This is the one game I consider to be perfect without question. It is the only game that after years I still cannot find a single fault with it. It’s my favourite game of all time honestly. In fact I’m such a nut job about Metal Gear Solid 3: Snake Eater that one of its villains, The Sorrow, actually inspired the name of my first novel. You may get your “nerd” shouts out of the way now please.
It struck me recently that another reason I adore Metal Gear Solid 3 is because it had one of the best characters in a video game for me – The Boss. Like the Professor Snape of video games. I’m kidding. Anyway, The Boss epitomises everything great about a strong character. Whether you’re looking for qualities and themes such as independence, idealism, self-sacrifice, torture, tragedy, strength, respect, power and leadership – The Boss simply does all of it justice. The whole works. She’s a complete character, and typifies the kind of commanding role you’d usually find an iconic male character in.
And the best part? She uses none of the common hooks for female characters – and with that I’m talking about sex appeal or revealing dress code or damsel in distress situations. If you’re tired of women being objectified in video games, or hyper sexualised, or constantly missing out on iconic female characters or just characters who don’t have to use the common tropes to get attention, look no further than The Boss.

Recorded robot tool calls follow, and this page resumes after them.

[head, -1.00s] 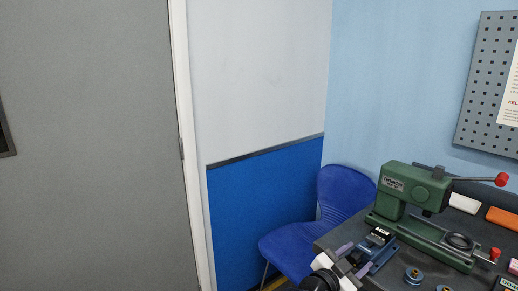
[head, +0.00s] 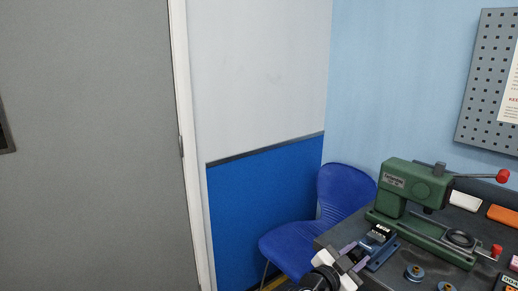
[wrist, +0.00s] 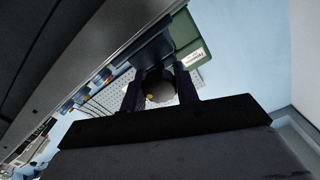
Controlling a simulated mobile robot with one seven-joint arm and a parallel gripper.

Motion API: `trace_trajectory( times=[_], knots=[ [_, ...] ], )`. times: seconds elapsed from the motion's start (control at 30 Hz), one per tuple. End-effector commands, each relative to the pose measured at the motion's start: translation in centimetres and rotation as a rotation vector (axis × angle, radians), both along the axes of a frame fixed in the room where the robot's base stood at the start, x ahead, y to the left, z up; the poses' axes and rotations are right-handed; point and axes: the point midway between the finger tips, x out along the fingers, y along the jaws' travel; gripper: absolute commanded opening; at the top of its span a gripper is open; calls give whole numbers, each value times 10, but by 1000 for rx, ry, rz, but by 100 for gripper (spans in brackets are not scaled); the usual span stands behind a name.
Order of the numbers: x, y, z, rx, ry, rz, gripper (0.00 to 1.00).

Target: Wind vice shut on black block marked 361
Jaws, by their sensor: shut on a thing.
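The small blue vice (head: 383,257) stands at the near left edge of the dark bench. The black block (head: 381,230) with a white label sits at the vice's top; its number is too small to read. My gripper (head: 357,253) is at the vice's near left end, its fingers shut around a dark round knob. In the wrist view this knob (wrist: 160,91), with a small yellow spot, sits between my two fingers. The vice body (wrist: 152,50) shows just beyond it. Whether the jaws touch the block cannot be told.
A green press (head: 405,190) with a red-knobbed lever stands right behind the vice. Small blue round parts (head: 414,272) lie on the bench in front. A white block (head: 465,201) and an orange block (head: 503,216) lie at the back. A blue chair (head: 338,198) stands left of the bench.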

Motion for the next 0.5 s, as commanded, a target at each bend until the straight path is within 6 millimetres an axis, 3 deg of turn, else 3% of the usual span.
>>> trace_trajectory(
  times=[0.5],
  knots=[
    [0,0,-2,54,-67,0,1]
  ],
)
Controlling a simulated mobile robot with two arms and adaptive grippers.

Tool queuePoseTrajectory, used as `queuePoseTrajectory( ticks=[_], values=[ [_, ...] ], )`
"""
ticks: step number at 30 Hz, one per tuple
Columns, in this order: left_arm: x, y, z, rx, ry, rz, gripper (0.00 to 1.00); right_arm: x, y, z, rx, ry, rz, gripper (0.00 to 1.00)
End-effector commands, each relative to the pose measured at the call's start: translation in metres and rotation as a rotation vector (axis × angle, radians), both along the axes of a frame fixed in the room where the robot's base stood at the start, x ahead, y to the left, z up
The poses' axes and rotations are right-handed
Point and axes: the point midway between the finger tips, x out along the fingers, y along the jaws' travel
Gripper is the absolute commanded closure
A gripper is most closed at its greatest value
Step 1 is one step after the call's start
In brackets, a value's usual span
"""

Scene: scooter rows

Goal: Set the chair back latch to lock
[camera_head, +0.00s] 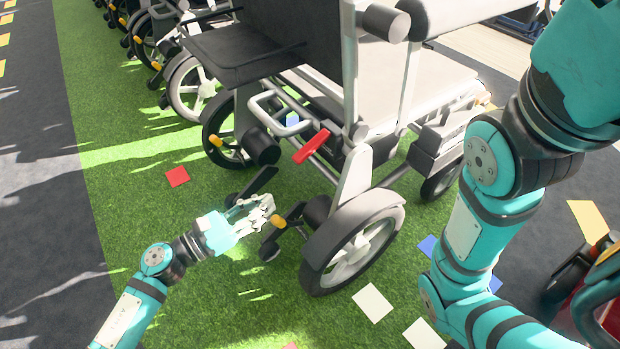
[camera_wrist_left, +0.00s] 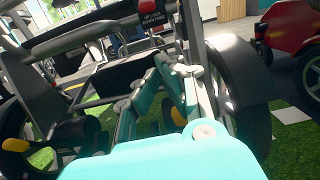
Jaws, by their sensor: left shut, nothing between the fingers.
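The wheeled chair (camera_head: 355,185) stands on green turf, with its dark backrest (camera_head: 290,35) toward me. A red lever (camera_head: 311,147), which looks like the back latch, slants up to the right on the rear frame. A red part with small white text (camera_wrist_left: 154,18) shows at the top of the left wrist view; I cannot tell whether it is the same piece. My left gripper (camera_head: 262,208) is shut and empty, below and left of the red lever, near the rear wheel and an orange-tipped part (camera_head: 279,221). Its fingers (camera_wrist_left: 160,88) point toward the chair frame. My right gripper is out of view.
A grey looped handle (camera_head: 275,112) and a black cylinder (camera_head: 262,146) sit left of the lever. The large rear wheel (camera_head: 352,250) is right of my left gripper. More chairs (camera_head: 190,85) stand behind. A red vehicle (camera_head: 595,290) is at the right.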

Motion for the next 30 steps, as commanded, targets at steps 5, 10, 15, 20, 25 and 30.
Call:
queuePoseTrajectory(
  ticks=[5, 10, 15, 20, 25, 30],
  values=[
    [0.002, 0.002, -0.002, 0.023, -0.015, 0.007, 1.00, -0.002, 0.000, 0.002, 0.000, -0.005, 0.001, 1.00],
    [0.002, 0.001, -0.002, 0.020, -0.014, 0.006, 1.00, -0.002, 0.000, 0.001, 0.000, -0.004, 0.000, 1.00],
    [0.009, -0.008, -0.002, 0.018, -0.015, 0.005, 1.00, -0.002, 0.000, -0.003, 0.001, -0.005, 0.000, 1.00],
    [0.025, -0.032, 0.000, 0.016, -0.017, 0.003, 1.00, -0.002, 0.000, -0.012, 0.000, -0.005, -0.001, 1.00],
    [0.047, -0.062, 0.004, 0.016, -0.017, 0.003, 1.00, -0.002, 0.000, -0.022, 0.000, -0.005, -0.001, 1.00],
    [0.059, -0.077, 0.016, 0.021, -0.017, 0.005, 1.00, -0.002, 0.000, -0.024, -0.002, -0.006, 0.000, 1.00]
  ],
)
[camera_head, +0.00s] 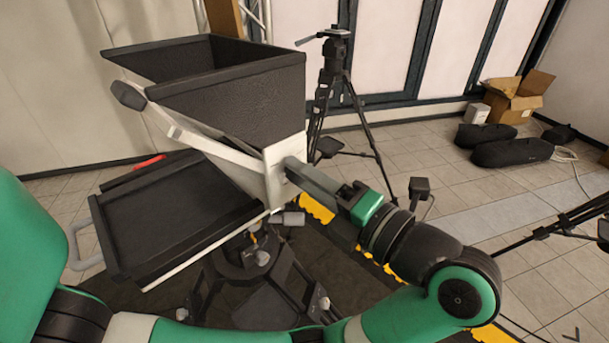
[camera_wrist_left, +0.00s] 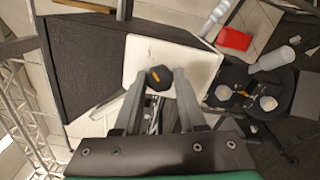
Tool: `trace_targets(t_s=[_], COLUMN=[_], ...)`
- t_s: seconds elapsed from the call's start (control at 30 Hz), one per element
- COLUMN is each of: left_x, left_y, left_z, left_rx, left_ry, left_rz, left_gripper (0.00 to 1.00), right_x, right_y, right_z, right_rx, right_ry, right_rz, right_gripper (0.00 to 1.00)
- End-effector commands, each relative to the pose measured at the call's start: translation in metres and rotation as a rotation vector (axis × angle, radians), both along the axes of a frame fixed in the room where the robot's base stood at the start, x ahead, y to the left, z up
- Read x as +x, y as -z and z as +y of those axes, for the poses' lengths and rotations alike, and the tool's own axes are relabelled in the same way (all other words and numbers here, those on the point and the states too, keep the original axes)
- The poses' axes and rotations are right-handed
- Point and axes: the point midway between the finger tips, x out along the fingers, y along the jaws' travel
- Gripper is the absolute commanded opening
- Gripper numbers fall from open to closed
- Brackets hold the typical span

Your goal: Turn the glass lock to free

Alright, in the interest of full disclosure, The Boss is kind of unfortunately perceived as a patriot – but no one is perfect, right? Kidding. Don’t hate me ‘Merica.
For me developers looking to tangle with strong female roles should ideally look to the best sources of inspiration for it, and for me Metal Gear Solid 3: Snake Eater’s The Boss sits right at the top of the list.
Ladies – play this game. Even if you don’t take a liking to the character, it would be difficult not to respect what was achieved with The Boss, and admire the exceptional characterisation.